_Problem details_: The entries below contain a line with "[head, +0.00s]" and a line with "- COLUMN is". Retype exactly everything from the first down to the second, both included, and nothing else.

_Data extract_:
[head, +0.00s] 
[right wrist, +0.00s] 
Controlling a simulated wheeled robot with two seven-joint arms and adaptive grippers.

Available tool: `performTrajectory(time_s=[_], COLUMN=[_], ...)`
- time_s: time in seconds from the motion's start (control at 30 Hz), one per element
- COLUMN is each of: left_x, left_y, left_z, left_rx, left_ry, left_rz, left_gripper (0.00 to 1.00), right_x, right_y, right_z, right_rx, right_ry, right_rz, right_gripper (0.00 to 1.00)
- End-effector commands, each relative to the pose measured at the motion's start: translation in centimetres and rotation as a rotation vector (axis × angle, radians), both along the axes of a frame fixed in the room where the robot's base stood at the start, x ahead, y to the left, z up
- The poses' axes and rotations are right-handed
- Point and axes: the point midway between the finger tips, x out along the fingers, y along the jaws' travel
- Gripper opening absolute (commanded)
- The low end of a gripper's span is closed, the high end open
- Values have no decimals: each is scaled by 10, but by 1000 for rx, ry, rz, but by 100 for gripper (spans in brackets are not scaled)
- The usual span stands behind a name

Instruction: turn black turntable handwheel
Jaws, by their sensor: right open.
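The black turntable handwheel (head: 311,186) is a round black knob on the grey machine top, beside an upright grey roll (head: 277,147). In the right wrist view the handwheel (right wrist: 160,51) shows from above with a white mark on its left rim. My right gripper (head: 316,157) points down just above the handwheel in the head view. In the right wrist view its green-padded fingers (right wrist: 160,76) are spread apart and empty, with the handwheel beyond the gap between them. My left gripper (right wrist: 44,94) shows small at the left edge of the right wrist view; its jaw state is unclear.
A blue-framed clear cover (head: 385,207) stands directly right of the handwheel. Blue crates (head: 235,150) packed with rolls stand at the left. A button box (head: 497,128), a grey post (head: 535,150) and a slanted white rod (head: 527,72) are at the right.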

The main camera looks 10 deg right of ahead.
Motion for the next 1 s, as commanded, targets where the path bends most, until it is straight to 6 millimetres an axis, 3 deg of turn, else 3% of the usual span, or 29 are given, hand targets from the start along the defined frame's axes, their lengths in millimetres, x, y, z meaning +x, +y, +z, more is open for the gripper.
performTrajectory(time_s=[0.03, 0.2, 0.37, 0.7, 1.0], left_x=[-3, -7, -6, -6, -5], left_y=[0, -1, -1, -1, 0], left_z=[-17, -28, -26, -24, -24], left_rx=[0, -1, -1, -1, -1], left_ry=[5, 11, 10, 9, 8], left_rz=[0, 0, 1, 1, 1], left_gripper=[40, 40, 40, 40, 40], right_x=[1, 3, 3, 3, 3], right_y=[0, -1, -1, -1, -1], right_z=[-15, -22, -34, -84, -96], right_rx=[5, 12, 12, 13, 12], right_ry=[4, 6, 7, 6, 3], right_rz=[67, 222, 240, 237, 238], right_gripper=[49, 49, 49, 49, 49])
...
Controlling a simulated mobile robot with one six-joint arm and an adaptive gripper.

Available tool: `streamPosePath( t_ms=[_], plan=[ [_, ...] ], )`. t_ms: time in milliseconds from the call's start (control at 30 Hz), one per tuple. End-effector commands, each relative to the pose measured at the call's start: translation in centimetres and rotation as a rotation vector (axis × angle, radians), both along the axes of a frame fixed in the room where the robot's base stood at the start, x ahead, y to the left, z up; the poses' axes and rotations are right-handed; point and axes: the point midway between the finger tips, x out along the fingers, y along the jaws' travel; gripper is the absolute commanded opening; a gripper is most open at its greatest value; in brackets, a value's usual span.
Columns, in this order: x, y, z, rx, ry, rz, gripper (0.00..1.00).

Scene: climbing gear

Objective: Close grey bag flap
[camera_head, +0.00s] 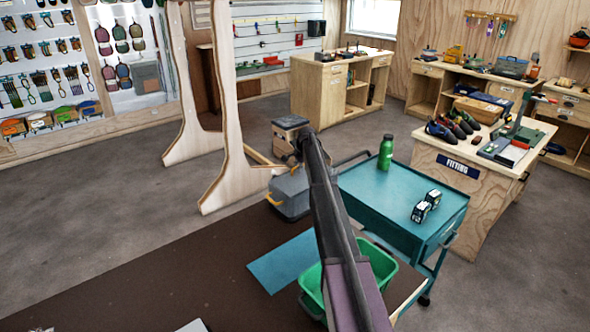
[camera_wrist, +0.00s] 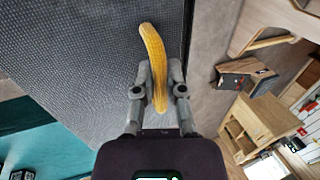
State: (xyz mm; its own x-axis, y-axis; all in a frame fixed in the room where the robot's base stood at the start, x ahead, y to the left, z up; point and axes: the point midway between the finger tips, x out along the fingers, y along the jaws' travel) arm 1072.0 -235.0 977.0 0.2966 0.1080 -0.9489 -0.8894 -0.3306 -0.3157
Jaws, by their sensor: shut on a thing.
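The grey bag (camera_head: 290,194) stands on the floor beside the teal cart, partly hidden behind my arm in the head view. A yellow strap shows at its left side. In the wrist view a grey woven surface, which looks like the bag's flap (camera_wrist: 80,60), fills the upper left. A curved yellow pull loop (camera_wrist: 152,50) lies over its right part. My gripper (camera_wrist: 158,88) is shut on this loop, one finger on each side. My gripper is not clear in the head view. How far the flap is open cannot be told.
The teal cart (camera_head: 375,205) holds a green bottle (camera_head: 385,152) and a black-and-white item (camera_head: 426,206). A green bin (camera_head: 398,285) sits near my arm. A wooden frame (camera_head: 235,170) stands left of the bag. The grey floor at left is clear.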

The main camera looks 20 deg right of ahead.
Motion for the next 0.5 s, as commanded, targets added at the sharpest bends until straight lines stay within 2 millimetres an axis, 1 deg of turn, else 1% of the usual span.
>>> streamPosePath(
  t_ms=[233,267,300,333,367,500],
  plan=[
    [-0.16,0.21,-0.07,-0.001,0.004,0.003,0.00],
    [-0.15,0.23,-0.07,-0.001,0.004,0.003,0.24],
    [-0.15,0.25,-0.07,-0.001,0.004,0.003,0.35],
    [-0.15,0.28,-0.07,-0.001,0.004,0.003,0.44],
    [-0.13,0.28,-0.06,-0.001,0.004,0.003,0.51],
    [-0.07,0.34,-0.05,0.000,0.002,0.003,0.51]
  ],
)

_Worked solution_:
[head, +0.00s] 
[right wrist, +0.00s] 
Controlling a simulated wheeled robot with two seven-joint arms and adaptive grippers.

Available tool: `performTrajectory(time_s=[_], COLUMN=[_], ...)`
- time_s: time in seconds from the motion's start (control at 30 Hz), one per element
- COLUMN is each of: left_x, left_y, left_z, left_rx, left_ry, left_rz, left_gripper (0.00 to 1.00), right_x, right_y, right_z, right_rx, right_ry, right_rz, right_gripper (0.00 to 1.00)

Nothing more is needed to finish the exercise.